**Job:**
Go through the records underneath and count the lines that include the string "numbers". Give nothing but the number.

————————

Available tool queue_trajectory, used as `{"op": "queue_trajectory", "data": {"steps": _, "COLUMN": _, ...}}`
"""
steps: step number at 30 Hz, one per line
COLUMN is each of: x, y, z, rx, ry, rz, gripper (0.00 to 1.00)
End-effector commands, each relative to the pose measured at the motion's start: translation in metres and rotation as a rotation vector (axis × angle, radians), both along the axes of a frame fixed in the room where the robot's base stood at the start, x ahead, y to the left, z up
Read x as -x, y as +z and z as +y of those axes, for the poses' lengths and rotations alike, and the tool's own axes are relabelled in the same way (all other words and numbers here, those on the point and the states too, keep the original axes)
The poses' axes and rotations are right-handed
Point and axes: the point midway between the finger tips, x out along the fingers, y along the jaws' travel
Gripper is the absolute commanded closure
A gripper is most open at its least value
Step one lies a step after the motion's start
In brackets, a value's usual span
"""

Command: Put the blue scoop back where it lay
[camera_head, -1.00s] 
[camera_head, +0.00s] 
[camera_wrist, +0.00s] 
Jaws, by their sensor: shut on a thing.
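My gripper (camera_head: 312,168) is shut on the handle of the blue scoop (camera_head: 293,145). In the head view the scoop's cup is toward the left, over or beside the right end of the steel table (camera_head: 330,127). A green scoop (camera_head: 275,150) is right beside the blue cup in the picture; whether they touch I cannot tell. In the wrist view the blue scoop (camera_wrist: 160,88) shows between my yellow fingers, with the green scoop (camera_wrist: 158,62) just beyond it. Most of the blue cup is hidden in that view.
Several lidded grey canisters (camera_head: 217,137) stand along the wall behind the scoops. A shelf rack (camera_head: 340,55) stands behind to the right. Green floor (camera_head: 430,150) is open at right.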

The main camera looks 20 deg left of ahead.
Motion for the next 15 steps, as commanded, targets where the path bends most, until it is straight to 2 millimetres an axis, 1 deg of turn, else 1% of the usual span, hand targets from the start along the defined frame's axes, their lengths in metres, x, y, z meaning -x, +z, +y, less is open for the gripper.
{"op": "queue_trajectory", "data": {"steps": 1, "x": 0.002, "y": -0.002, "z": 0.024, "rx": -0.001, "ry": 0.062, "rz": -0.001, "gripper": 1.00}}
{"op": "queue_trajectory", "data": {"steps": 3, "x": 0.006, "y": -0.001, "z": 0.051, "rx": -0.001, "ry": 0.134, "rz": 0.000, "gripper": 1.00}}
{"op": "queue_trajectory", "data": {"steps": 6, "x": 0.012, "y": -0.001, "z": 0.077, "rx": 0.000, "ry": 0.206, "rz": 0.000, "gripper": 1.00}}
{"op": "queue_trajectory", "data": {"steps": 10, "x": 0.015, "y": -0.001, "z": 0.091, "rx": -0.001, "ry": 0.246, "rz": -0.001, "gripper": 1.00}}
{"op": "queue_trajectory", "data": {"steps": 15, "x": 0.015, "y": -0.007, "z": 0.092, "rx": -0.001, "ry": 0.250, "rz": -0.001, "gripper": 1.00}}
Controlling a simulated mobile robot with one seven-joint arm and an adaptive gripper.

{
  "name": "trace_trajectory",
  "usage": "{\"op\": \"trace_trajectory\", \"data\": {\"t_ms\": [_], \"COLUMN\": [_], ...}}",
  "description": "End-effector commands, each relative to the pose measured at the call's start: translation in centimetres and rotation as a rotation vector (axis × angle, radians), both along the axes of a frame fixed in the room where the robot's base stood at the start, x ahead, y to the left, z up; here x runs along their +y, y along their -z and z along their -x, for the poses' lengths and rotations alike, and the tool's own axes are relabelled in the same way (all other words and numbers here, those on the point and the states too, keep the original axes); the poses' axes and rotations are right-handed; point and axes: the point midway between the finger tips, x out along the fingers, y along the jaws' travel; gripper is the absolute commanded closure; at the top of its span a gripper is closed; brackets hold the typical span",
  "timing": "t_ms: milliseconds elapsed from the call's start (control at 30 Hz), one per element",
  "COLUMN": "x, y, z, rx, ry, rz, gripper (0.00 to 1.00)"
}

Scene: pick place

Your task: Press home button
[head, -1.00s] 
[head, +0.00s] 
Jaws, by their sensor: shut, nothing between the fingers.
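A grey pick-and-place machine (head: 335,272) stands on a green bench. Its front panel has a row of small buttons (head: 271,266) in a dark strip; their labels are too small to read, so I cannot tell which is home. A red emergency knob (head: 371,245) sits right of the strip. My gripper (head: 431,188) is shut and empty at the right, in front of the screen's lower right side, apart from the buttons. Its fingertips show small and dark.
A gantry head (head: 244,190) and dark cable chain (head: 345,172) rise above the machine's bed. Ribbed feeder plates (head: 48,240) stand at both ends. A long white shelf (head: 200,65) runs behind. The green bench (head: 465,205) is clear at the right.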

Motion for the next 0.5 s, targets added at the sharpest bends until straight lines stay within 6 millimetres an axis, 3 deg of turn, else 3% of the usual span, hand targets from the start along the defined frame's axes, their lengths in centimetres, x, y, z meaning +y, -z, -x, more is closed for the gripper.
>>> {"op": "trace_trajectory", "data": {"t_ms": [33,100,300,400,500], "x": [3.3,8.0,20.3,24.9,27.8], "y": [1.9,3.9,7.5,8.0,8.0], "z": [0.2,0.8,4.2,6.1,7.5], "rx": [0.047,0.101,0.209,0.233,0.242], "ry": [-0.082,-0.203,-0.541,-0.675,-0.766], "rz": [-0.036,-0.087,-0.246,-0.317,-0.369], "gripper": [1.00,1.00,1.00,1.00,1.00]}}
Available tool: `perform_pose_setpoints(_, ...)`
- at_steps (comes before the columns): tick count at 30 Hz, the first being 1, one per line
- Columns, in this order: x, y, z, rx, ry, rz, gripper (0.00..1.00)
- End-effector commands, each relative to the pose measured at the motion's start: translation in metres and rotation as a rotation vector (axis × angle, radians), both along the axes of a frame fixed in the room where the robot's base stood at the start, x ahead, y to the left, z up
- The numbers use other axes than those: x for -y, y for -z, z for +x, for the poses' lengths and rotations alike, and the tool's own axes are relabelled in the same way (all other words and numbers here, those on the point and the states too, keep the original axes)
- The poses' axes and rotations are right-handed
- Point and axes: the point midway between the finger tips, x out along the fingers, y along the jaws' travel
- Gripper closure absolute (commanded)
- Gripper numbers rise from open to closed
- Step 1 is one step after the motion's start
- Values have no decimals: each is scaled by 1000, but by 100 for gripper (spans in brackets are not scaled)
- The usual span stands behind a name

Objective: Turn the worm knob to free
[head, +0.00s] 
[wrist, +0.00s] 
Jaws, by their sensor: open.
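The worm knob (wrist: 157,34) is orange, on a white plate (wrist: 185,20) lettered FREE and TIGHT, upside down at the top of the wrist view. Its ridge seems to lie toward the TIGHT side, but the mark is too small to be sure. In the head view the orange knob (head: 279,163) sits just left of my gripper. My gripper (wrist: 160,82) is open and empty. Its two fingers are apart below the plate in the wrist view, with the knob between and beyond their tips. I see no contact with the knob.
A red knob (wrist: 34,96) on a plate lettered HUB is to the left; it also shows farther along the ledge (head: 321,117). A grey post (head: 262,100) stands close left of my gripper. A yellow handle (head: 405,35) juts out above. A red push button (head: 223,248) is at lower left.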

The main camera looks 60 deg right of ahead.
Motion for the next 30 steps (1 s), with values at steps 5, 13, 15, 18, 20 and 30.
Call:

————————

**The solution:**
4